* Start Raw data *

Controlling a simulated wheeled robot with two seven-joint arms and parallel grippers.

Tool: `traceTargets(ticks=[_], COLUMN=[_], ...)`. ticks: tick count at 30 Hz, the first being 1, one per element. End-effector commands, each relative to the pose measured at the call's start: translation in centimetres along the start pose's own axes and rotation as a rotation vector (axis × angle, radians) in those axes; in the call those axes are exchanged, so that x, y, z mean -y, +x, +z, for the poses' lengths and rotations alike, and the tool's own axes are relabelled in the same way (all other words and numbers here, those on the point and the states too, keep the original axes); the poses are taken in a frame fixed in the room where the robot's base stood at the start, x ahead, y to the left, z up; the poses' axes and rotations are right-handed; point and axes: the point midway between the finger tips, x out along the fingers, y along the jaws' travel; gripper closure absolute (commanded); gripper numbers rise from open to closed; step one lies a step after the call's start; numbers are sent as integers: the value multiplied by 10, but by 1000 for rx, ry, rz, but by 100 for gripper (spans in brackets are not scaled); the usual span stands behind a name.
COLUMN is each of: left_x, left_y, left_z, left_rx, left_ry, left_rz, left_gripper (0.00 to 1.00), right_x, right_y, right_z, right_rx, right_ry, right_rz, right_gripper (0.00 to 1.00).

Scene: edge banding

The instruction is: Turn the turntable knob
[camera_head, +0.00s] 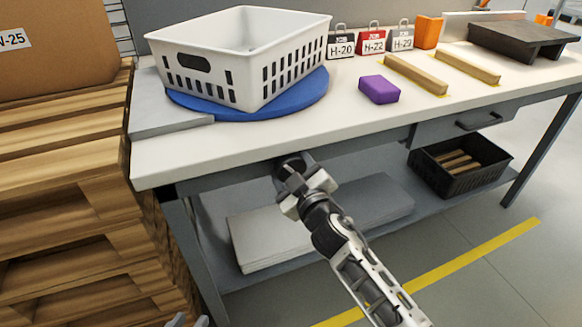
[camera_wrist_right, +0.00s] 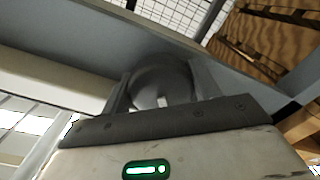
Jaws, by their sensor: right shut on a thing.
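The turntable is a blue round disc (camera_head: 300,104) on the bench top, with a white perforated basket (camera_head: 215,77) standing on it. The knob is a dark round piece under the bench's front edge, in the head view (camera_head: 289,161) and in the right wrist view (camera_wrist_right: 160,76). My right gripper (camera_head: 294,167) is shut on the knob, with one finger on each side of it in the right wrist view (camera_wrist_right: 161,90). A small grey part of my left gripper (camera_head: 188,320) shows at the bottom edge of the head view; its fingers are too cut off to judge.
The workbench (camera_head: 330,130) has a purple block (camera_head: 379,89), wooden strips (camera_head: 416,74) and labelled tags (camera_head: 371,40) on top. Wooden pallets (camera_head: 70,190) stand close at the left. A black crate (camera_head: 480,170) and pale boards (camera_head: 255,240) lie on the lower shelf.

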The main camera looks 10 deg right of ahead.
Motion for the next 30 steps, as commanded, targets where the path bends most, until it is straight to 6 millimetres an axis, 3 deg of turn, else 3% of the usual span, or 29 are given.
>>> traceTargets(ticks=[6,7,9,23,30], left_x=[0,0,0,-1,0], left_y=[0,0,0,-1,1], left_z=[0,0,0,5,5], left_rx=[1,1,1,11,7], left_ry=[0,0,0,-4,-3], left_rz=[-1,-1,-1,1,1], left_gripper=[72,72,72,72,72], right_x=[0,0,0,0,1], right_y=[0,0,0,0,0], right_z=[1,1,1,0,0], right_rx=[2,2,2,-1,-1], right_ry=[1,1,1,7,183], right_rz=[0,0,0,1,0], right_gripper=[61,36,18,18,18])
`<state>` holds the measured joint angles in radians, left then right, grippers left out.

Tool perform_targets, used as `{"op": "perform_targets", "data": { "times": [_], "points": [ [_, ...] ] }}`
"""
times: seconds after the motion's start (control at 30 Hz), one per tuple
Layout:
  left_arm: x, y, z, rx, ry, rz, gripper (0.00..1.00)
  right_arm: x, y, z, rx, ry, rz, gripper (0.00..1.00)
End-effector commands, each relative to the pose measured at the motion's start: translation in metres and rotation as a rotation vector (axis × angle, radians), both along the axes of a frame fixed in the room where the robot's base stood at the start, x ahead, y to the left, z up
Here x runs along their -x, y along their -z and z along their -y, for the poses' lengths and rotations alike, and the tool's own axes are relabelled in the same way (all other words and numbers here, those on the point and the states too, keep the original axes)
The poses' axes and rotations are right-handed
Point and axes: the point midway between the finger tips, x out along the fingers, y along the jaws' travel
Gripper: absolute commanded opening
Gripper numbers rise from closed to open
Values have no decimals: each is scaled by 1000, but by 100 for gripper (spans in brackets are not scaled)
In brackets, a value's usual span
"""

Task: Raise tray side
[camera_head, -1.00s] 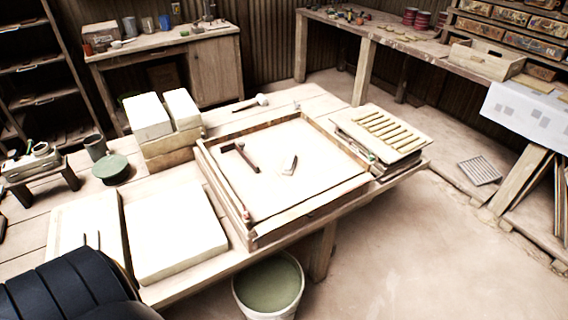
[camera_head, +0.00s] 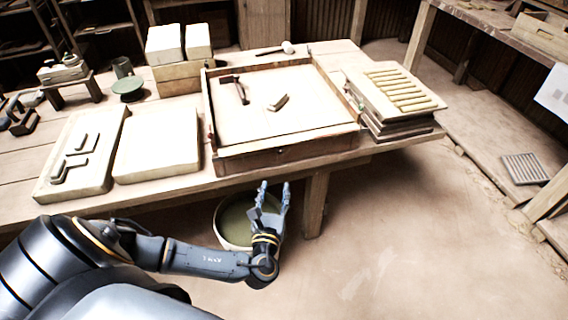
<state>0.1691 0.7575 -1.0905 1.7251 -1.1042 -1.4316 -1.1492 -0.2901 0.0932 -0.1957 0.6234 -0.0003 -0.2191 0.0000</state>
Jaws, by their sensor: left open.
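The wooden-framed tray (camera_head: 285,153) sits on the workbench with a pale flat bed inside its raised sides. A dark hammer-like tool (camera_head: 240,90) and a small pale block (camera_head: 278,102) lie in it. My left gripper (camera_head: 272,188) is open and empty, fingers pointing up. It is in front of the bench, below the tray's front side, and appears apart from it. My right gripper is not in view.
A bucket (camera_head: 222,222) stands on the floor behind my left gripper. A slab with letter-like shapes (camera_head: 100,185) and a plain slab (camera_head: 158,145) lie left of the tray. A stack with a slatted top (camera_head: 362,95) is at its right.

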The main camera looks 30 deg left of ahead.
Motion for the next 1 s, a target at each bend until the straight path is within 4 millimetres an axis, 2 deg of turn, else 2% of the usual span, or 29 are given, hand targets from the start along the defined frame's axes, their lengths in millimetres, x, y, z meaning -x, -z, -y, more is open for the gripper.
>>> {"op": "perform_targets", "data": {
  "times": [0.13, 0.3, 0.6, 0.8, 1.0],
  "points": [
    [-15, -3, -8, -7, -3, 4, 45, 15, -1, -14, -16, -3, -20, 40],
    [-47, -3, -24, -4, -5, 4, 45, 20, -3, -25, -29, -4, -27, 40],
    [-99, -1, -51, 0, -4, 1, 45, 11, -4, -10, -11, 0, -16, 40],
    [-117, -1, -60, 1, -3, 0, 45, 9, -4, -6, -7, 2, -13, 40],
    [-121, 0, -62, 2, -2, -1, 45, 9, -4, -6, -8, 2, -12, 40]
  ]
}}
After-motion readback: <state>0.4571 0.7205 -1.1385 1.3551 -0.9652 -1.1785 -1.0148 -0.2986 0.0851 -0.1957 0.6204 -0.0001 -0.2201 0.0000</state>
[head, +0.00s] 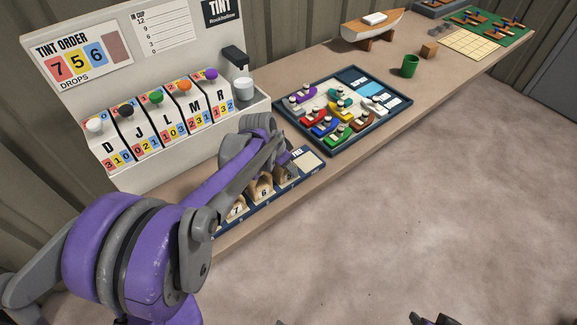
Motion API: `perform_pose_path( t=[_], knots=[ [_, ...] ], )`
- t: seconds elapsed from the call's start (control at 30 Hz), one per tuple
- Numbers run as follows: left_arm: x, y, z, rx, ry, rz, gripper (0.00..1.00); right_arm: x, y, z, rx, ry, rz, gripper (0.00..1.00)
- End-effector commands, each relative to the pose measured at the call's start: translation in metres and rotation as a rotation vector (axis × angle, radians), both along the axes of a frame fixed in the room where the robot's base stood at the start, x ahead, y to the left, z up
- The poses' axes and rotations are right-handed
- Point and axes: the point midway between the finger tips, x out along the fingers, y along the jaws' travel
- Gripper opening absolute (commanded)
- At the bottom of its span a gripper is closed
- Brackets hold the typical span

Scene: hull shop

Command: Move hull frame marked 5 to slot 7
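A low dark blue rack (248,205) lies along the front edge of the bench, partly behind my left arm. Wooden hull frames stand in it: one by the number 7 (236,211), one by the number 6 (264,189), and a shaded one (287,173) further right. I cannot make out a frame marked 5; my arm covers part of the rack. My left gripper (285,158) is over the right part of the rack, mostly hidden by its own wrist, so its fingers and any hold are unclear. Only dark tips of my right gripper (434,320) show at the bottom edge.
A tint dispenser (165,120) with several coloured knobs stands behind the rack. A tray of small coloured boats (345,108) lies to the right. A green cup (410,66), wooden block (429,50) and model boat (372,27) stand further along. The floor in front is clear.

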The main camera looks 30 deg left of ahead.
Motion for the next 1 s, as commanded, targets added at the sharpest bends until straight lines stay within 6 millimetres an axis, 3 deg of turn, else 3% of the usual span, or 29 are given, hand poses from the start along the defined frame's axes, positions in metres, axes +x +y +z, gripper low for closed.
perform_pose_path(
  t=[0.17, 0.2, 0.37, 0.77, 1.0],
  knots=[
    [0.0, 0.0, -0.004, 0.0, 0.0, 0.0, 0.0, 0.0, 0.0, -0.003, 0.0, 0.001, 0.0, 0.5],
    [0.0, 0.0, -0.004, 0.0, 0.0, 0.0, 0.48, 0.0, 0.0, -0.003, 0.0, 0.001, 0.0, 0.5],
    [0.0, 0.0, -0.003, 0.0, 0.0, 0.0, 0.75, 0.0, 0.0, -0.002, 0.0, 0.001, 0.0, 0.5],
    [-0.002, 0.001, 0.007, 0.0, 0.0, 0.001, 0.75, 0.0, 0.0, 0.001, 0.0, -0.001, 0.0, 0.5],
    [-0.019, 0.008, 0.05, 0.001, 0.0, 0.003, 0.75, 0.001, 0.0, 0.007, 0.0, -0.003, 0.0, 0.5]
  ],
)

* End Raw data *

Task statement: Retype nothing except the lines from the line holding "Scene: hull shop" through the last line of the entries, both included.

Full output:
Scene: hull shop

Command: Move hull frame marked 5 to slot 7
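A low dark blue rack (248,205) lies along the front edge of the bench, partly behind my left arm. Wooden hull frames stand in it: one by the number 7 (236,211), one by the number 6 (264,189), and a shaded one (287,173) further right. I cannot make out a frame marked 5; my arm covers part of the rack. My left gripper (285,158) is over the right part of the rack, mostly hidden by its own wrist, so its fingers and any hold are unclear. Only dark tips of my right gripper (434,320) show at the bottom edge.
A tint dispenser (165,120) with several coloured knobs stands behind the rack. A tray of small coloured boats (345,108) lies to the right. A green cup (410,66), wooden block (429,50) and model boat (372,27) stand further along. The floor in front is clear.

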The main camera looks 30 deg left of ahead.
Motion for the next 1 s, as commanded, targets added at the sharpest bends until straight lines stay within 6 millimetres an axis, 3 deg of turn, else 3% of the usual span, or 29 are given, hand poses from the start along the defined frame's axes, positions in metres, axes +x +y +z, gripper low for closed.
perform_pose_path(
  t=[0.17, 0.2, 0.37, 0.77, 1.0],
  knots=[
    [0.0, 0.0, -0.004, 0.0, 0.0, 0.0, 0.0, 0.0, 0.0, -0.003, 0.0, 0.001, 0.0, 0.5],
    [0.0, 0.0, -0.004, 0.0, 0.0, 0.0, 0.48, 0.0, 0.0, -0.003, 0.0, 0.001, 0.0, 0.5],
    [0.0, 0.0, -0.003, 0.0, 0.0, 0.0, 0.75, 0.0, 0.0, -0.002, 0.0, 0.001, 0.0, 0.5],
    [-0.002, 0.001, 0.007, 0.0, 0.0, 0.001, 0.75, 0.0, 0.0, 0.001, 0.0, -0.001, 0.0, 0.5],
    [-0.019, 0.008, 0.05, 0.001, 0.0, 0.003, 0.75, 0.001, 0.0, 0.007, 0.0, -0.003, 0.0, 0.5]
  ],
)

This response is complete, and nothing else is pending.